## What you are asked to do
The complete listing should be restated exactly.

__________

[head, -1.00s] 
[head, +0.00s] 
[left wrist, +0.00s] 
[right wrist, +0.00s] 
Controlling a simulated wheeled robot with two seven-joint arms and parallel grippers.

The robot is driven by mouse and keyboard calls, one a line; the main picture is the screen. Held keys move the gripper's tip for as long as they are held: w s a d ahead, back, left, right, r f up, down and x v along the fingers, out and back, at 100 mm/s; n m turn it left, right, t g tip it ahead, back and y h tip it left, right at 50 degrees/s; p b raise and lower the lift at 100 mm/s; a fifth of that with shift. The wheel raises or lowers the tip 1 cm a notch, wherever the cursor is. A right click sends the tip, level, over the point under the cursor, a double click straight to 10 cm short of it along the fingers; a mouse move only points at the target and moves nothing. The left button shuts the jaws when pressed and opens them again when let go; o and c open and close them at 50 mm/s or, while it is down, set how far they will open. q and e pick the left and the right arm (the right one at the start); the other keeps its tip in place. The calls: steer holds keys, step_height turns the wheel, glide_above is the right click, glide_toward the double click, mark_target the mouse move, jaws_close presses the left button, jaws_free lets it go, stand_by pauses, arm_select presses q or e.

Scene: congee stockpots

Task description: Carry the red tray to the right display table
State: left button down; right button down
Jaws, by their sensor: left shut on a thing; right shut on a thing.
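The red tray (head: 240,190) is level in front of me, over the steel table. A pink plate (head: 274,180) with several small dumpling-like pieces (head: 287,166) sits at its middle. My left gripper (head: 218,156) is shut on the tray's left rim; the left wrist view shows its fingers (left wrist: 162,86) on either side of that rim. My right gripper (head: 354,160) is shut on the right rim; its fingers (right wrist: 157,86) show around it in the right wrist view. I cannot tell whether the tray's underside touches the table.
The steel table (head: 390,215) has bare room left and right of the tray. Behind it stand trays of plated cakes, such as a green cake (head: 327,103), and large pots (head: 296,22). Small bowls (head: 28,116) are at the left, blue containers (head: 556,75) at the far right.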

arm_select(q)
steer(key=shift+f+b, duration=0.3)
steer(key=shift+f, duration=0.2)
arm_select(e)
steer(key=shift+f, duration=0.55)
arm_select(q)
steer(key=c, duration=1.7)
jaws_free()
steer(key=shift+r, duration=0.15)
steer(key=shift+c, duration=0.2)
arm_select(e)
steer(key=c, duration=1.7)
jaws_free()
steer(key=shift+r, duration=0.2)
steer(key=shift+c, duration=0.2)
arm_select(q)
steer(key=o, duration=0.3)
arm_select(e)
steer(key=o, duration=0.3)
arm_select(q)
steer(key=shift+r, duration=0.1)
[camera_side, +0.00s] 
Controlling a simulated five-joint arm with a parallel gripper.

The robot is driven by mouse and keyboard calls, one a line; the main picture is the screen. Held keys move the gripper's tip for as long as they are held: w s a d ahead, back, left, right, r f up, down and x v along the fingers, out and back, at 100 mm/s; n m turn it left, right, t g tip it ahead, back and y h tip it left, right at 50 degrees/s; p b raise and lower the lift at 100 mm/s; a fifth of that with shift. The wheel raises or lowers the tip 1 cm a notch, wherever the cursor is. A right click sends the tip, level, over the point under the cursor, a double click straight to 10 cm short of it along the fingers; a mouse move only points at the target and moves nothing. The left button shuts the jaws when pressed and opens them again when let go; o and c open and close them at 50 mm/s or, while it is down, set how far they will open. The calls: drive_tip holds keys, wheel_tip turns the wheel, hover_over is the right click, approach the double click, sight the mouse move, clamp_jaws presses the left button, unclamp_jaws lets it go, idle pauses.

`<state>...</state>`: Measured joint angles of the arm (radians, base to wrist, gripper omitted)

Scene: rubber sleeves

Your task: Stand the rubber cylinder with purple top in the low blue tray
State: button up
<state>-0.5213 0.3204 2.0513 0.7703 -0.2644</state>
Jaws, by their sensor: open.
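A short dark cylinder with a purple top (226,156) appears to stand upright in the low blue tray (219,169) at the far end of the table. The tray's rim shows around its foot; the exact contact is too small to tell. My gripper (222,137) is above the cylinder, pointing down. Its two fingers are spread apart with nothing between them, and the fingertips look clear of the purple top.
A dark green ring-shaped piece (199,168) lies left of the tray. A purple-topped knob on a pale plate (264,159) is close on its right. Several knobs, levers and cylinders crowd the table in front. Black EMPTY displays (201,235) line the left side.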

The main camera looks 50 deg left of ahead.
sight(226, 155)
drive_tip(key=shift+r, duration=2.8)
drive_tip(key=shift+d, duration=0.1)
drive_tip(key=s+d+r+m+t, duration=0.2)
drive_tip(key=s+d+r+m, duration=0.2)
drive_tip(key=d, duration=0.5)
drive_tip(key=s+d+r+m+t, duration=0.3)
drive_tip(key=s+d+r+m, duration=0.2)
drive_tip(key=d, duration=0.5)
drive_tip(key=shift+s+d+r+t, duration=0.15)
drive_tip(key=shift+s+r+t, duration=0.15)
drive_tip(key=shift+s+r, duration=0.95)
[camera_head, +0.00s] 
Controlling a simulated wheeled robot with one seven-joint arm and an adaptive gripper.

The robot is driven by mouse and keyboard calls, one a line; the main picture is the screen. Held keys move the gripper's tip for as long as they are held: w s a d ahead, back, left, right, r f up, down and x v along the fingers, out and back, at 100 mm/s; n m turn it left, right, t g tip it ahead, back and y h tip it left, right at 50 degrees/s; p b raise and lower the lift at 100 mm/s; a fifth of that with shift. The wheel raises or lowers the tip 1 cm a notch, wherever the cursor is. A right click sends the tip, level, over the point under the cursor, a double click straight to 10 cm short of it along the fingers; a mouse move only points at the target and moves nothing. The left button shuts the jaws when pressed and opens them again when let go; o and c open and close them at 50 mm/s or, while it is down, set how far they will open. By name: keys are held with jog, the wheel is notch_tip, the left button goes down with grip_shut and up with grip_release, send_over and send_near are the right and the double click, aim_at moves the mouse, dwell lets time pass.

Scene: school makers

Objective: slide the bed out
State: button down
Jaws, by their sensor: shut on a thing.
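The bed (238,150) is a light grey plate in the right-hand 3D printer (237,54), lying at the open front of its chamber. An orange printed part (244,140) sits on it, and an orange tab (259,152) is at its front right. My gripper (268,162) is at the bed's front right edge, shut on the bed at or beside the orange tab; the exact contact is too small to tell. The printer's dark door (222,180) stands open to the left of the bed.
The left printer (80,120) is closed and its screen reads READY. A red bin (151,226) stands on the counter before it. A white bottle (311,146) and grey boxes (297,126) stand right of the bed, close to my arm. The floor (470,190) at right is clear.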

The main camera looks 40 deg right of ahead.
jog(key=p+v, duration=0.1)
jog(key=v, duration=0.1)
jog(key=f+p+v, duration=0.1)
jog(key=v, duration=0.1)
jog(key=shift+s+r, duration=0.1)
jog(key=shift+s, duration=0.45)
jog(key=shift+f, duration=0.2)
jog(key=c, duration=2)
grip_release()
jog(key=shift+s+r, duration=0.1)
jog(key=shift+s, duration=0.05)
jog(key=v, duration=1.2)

__________

## Completed exercise
[head, -1.00s] 
[head, +0.00s] 
[left wrist, +0.00s] 
[right wrist, +0.00s] 
Controlling a simulated wheeled robot with two seven-joint arms and parallel grippers.

The robot is driven by mouse and keyboard calls, one a line; the main picture is the screen. Held keys move the gripper's tip for as long as they are held: w s a d ahead, back, left, right, r f up, down and x v along the fingers, out and back, at 100 mm/s; n m turn it left, right, t g tip it ahead, back and y h tip it left, right at 50 degrees/s; p b raise and lower the lift at 100 mm/s; a fifth of that with shift. The wheel raises or lowers the tip 1 cm a notch, wherever the cursor is. A right click sends the tip, level, over the point under the cursor, a double click straight to 10 cm short of it along the fingers; a mouse move only points at the target and moves nothing. The left button shuts the jaws when pressed and opens them again when let go; o and c open and close them at 50 mm/s or, while it is down, set how far they will open. q and e pick the left and the right arm (the right one at the start); the other keeps its tip in place. The calls: steer holds keys, step_height turns the wheel, glide_above is the right click, glide_toward the double click, mark_target the mouse move, jaws_close presses the left button, jaws_free lets it go, stand_by pauses, arm_select presses q or e.

Scene: congee stockpots

Task description: Carry the red tray to the right display table
State: left button down; right button down
Jaws, by their sensor: left shut on a thing; right shut on a thing.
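The red tray (head: 240,190) is level in front of me, over the steel table. A pink plate (head: 274,180) with several small dumpling-like pieces (head: 287,166) sits at its middle. My left gripper (head: 218,156) is shut on the tray's left rim; the left wrist view shows its fingers (left wrist: 162,86) on either side of that rim. My right gripper (head: 354,160) is shut on the right rim; its fingers (right wrist: 157,86) show around it in the right wrist view. I cannot tell whether the tray's underside touches the table.
The steel table (head: 390,215) has bare room left and right of the tray. Behind it stand trays of plated cakes, such as a green cake (head: 327,103), and large pots (head: 296,22). Small bowls (head: 28,116) are at the left, blue containers (head: 556,75) at the far right.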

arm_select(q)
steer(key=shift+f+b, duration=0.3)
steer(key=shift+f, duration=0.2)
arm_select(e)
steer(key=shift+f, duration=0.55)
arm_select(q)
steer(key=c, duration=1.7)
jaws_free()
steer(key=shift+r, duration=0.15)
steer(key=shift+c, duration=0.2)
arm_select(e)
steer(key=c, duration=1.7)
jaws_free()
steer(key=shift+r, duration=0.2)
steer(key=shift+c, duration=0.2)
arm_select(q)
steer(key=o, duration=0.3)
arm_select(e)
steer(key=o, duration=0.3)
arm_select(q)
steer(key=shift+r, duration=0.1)
[camera_side, +0.00s] 
Controlling a simulated five-joint arm with a parallel gripper.

The robot is driven by mouse and keyboard calls, one a line; the main picture is the screen. Held keys move the gripper's tip for as long as they are held: w s a d ahead, back, left, right, r f up, down and x v along the fingers, out and back, at 100 mm/s; n m turn it left, right, t g tip it ahead, back and y h tip it left, right at 50 degrees/s; p b raise and lower the lift at 100 mm/s; a fifth of that with shift. The wheel raises or lowers the tip 1 cm a notch, wherever the cursor is. A right click sends the tip, level, over the point under the cursor, a double click straight to 10 cm short of it along the fingers; a mouse move only points at the target and moves nothing. The left button shuts the jaws when pressed and opens them again when let go; o and c open and close them at 50 mm/s or, while it is down, set how far they will open. The calls: drive_tip holds keys, wheel_tip turns the wheel, hover_over is the right click, approach the double click, sight the mouse move, clamp_jaws presses the left button, unclamp_jaws lets it go, idle pauses.

`<state>...</state>`: Measured joint angles of the arm (radians, base to wrist, gripper omitted)

Scene: rubber sleeves

Your task: Stand the rubber cylinder with purple top in the low blue tray
State: button up
<state>-0.5213 0.3204 2.0513 0.7703 -0.2644</state>
Jaws, by their sensor: open.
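A short dark cylinder with a purple top (226,156) appears to stand upright in the low blue tray (219,169) at the far end of the table. The tray's rim shows around its foot; the exact contact is too small to tell. My gripper (222,137) is above the cylinder, pointing down. Its two fingers are spread apart with nothing between them, and the fingertips look clear of the purple top.
A dark green ring-shaped piece (199,168) lies left of the tray. A purple-topped knob on a pale plate (264,159) is close on its right. Several knobs, levers and cylinders crowd the table in front. Black EMPTY displays (201,235) line the left side.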

The main camera looks 50 deg left of ahead.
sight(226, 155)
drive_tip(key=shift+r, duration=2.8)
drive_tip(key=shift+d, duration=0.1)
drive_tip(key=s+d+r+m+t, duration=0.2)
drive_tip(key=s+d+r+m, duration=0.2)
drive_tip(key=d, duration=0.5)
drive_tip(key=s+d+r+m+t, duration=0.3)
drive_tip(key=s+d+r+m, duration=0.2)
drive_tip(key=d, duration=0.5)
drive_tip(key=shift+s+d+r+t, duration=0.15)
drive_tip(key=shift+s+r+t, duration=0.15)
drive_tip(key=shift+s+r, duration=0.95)
[camera_head, +0.00s] 
Controlling a simulated wheeled robot with one seven-joint arm and an adaptive gripper.

The robot is driven by mouse and keyboard calls, one a line; the main picture is the screen. Held keys move the gripper's tip for as long as they are held: w s a d ahead, back, left, right, r f up, down and x v along the fingers, out and back, at 100 mm/s; n m turn it left, right, t g tip it ahead, back and y h tip it left, right at 50 degrees/s; p b raise and lower the lift at 100 mm/s; a fifth of that with shift. The wheel raises or lowers the tip 1 cm a notch, wherever the cursor is. A right click sends the tip, level, over the point under the cursor, a double click straight to 10 cm short of it along the fingers; a mouse move only points at the target and moves nothing. The left button shuts the jaws when pressed and opens them again when let go; o and c open and close them at 50 mm/s or, while it is down, set how far they will open. By name: keys are held with jog, the wheel is notch_tip, the left button goes down with grip_shut and up with grip_release, send_over and send_near are the right and the double click, aim_at moves the mouse, dwell lets time pass.

Scene: school makers

Objective: slide the bed out
State: button down
Jaws, by their sensor: shut on a thing.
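The bed (238,150) is a light grey plate in the right-hand 3D printer (237,54), lying at the open front of its chamber. An orange printed part (244,140) sits on it, and an orange tab (259,152) is at its front right. My gripper (268,162) is at the bed's front right edge, shut on the bed at or beside the orange tab; the exact contact is too small to tell. The printer's dark door (222,180) stands open to the left of the bed.
The left printer (80,120) is closed and its screen reads READY. A red bin (151,226) stands on the counter before it. A white bottle (311,146) and grey boxes (297,126) stand right of the bed, close to my arm. The floor (470,190) at right is clear.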

The main camera looks 40 deg right of ahead.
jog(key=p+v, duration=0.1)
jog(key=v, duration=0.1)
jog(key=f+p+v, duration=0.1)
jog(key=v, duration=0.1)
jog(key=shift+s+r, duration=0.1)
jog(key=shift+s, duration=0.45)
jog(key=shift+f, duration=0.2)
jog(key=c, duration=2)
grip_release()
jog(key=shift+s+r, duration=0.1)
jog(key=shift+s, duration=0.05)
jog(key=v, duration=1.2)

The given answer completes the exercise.